New York has a five-year contract with Pearson (through 2015) at a cost of about $5 per student; however, the contract does not include printing, shipping, or scoring costs. According to the report, the state assessment office estimates a cost of about $13 per student once printing and shipping costs are included.
It’s important to note that scoring is a local responsibility in New York, paid for by individual school districts, so the $13 figure “cannot be compared to the estimated costs of the SBAC, PARCC, and ACT or Kentucky tests, which include scoring costs,” Chingos said.
Where to go from here
According to Chingos, states should try not to concern themselves so much with cost as much as the quality of the assessments. (Chingos goes into great detail about four design principles that should be a part of quality assessments. Read more here.)
“[States] ought to care about the quality of the measures used for such high-stakes decisions, such as whether to close a school or whether to fire a teacher,” he explained. “It seems short sighted to accept a significant decrease in test quality in order to save $10 or $20 per students in the context of an education system that spends more than $10K per pupil.”
Chingos recommends that state policymakers should support state-led efforts to form consortia and stick together so that high quality assessments are affordable and sustainable.
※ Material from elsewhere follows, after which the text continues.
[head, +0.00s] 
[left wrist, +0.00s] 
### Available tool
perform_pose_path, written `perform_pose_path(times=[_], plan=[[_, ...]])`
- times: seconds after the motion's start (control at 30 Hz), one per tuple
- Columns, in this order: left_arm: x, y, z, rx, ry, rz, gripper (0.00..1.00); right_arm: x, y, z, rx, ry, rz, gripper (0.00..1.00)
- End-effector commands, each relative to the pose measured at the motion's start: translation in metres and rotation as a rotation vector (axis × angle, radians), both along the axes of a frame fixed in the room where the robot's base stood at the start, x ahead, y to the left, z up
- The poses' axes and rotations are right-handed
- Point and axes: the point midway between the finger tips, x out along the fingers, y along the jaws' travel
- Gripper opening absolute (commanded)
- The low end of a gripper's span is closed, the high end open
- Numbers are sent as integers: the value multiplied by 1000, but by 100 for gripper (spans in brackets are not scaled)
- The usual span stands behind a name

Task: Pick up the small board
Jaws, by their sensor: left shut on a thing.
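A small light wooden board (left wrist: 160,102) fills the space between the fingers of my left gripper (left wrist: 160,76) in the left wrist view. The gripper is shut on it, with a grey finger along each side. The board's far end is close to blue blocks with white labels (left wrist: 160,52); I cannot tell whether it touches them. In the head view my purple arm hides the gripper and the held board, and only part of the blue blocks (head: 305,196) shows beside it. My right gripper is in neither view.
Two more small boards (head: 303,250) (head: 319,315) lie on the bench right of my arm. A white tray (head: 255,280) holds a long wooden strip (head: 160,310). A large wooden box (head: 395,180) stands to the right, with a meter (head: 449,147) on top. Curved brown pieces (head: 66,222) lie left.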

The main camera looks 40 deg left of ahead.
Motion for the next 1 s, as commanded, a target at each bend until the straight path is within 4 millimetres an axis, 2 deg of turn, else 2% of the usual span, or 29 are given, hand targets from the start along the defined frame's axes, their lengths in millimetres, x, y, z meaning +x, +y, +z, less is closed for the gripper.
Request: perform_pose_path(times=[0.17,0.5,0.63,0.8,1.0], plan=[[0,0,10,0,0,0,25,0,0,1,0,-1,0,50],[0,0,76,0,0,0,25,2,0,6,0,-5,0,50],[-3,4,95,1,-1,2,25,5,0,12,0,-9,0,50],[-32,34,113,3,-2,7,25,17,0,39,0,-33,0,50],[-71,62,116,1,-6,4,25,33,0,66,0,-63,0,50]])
Also, states need to gather good information on test quality in order to justify their spending on assessments.
The report also recommends that Congress should amend No Child Left Behind (NCLB) so that part of the federal education funding must be spent on assessments.
“Without any increase in total spending, Congress could set a minimum amount per students that must be spent on assessments, with the minimum chosen to reflect policymakers’ view as to the cost of high-quality assessments,” said Chingos.
He concluded: “It is too early to tell which path will be the best choice for students, but two facts are clear: taxpayers get more bang for their buck when states collaborate, and students cannot afford for policymakers to compromise on assessment quality.”